Excerpt from a dataset
=-=-=
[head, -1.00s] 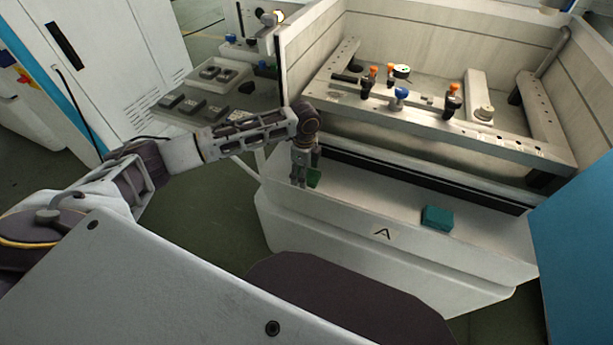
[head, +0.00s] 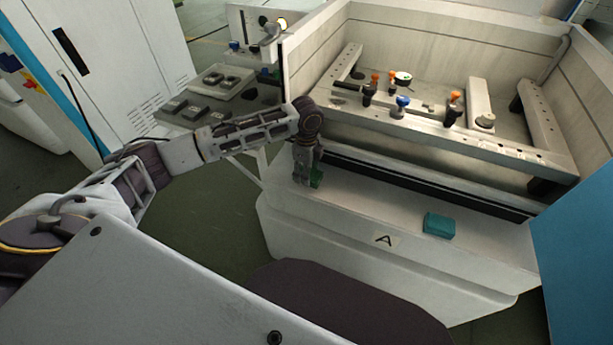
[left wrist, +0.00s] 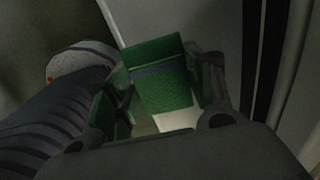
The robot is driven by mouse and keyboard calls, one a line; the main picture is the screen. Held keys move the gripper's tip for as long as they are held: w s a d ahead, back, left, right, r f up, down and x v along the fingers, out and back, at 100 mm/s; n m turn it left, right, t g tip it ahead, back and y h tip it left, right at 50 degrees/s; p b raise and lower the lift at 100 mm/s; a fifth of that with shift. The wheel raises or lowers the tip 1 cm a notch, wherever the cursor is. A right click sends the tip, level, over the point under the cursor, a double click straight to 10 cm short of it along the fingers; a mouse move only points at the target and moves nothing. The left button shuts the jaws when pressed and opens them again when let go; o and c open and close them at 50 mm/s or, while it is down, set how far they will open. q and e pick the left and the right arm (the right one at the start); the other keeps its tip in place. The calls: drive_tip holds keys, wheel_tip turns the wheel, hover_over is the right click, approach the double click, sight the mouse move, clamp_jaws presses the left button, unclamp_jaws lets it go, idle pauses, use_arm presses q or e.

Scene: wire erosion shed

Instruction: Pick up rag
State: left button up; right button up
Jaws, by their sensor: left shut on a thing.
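A green piece (head: 316,177) with a dark stripe across it, which looks like the folded rag, is between the fingers of my left gripper (head: 305,180). It also shows in the left wrist view (left wrist: 162,80), where the fingers stand on both sides of it. My left gripper is shut on it, pointing down at the left end of the white machine ledge (head: 340,205). I cannot tell whether the rag still touches the ledge. My right gripper is not in view.
The machine's open basin holds a clamping frame (head: 440,130) with small fixtures. A control panel (head: 205,95) stands left of the gripper. A blue panel (head: 575,235) bounds the right.

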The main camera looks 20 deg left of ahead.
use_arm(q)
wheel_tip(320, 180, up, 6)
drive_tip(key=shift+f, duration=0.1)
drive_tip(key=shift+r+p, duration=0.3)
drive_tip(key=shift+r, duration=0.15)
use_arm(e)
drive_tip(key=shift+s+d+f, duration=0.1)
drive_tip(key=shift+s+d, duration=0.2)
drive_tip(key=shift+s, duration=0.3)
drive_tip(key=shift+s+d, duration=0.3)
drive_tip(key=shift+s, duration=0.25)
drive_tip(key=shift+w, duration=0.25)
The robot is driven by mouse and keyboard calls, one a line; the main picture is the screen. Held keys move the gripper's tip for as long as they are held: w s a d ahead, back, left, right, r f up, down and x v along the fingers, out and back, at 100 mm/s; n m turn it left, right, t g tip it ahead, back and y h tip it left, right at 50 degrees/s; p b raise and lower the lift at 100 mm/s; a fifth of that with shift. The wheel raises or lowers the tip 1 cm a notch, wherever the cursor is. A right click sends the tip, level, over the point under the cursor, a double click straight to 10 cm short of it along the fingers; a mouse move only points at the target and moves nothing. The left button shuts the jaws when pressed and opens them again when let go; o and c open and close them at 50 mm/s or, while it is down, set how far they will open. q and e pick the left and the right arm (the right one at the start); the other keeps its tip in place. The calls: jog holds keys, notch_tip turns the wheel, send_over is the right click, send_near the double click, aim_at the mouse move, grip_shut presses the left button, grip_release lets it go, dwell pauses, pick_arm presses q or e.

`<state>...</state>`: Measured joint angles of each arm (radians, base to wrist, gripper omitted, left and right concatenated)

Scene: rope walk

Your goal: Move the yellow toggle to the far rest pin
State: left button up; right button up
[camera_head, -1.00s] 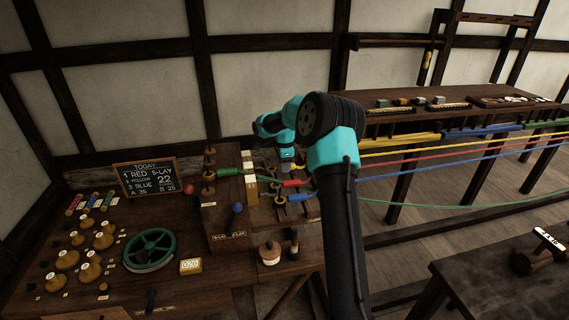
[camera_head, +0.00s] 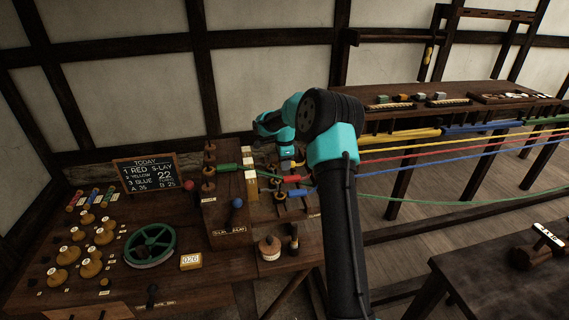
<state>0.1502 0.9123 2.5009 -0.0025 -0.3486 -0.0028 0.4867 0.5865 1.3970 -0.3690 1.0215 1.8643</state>
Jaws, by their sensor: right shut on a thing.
=-=-=
Exercise directions »
Collect the lines that hold "Scene".

Complete response »
Scene: wire erosion shed
Scene: rope walk

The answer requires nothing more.